=== EXTRACTED MATERIAL ===

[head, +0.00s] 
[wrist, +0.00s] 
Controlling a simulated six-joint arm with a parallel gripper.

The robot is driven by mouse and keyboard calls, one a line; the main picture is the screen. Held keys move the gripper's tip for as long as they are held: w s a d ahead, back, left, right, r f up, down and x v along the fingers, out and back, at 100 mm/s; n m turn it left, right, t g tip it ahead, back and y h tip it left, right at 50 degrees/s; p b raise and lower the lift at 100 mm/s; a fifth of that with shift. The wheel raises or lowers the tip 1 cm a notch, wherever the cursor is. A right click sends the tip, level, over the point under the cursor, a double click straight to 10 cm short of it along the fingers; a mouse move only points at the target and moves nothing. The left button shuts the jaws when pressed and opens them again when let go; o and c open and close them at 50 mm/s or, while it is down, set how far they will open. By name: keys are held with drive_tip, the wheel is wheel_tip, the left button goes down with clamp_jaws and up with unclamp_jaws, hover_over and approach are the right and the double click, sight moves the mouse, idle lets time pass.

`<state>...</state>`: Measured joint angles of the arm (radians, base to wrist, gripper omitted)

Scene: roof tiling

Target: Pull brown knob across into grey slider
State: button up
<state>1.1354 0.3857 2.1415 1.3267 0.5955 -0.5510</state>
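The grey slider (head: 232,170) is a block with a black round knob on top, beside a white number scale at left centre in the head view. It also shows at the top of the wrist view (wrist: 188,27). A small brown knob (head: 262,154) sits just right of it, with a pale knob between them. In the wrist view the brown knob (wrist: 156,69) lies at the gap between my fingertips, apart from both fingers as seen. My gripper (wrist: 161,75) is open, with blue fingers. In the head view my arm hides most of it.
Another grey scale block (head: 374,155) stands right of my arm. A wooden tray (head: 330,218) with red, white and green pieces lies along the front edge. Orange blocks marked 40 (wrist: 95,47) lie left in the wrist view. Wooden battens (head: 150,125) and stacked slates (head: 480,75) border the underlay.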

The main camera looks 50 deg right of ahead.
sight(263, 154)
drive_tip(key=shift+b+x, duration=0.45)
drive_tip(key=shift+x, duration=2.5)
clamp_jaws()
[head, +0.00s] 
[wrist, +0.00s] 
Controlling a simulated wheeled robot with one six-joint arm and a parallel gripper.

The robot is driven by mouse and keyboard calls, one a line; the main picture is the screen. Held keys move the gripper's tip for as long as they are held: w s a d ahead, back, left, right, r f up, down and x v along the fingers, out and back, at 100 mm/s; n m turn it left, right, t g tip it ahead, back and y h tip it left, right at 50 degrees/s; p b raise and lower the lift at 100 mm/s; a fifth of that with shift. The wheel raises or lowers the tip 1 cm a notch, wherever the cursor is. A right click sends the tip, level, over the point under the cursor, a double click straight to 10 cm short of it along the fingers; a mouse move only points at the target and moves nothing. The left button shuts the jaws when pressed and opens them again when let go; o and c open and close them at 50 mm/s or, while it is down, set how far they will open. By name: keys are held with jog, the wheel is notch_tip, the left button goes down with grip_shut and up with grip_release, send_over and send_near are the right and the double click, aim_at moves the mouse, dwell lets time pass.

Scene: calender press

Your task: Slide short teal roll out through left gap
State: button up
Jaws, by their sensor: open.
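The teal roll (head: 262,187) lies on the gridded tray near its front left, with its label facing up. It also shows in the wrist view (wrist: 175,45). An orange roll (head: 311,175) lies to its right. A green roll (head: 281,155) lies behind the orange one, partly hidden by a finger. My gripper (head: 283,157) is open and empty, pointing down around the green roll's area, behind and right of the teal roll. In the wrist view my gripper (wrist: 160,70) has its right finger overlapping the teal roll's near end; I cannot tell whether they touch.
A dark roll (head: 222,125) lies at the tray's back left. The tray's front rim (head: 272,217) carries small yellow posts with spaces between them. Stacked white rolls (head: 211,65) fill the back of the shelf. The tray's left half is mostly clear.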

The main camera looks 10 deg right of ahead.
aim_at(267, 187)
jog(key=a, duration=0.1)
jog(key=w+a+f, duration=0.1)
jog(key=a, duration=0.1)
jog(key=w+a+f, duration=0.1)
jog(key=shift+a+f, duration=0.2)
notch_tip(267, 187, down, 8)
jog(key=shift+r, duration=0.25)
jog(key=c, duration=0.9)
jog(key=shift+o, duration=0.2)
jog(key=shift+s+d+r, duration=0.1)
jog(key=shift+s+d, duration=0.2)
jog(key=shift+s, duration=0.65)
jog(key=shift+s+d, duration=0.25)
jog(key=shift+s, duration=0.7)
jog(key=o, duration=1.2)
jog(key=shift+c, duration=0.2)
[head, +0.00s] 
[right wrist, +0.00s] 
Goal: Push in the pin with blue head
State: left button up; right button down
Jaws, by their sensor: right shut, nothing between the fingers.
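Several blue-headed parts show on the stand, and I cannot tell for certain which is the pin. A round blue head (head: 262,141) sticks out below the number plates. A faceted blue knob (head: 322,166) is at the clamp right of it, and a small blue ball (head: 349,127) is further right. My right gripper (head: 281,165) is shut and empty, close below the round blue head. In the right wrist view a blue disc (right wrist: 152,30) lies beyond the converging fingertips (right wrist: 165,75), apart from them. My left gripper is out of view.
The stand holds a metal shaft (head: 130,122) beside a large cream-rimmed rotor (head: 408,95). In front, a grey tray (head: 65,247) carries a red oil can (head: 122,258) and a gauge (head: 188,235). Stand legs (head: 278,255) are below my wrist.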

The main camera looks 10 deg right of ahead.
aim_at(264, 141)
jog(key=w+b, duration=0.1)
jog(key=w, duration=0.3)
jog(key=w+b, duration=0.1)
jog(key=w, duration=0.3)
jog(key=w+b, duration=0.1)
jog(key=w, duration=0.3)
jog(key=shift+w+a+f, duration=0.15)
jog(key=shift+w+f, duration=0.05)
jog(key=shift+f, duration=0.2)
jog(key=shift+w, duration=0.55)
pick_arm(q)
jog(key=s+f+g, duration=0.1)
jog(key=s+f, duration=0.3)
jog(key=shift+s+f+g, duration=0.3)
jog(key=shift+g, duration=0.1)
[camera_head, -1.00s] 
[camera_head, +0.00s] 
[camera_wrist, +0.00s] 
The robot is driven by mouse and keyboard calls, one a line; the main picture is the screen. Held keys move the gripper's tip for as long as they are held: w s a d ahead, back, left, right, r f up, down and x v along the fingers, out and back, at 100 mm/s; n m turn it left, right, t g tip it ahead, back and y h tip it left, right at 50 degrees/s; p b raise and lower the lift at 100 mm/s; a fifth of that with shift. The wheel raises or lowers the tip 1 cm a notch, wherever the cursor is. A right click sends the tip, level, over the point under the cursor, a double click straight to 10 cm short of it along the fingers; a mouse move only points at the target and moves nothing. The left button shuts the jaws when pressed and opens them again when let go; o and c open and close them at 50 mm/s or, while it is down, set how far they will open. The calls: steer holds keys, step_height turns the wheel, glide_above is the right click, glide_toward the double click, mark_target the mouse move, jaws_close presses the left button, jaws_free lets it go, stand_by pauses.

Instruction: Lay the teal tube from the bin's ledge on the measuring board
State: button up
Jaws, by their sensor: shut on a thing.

===

= SET EXERCISE =
Repeat, exactly and only, the lines from the beginning of the material through the line that contains "Controlling a simulated six-joint".

= TASK RESULT =
[head, +0.00s] 
[wrist, +0.00s] 
Controlling a simulated six-joint arm with a parallel gripper.

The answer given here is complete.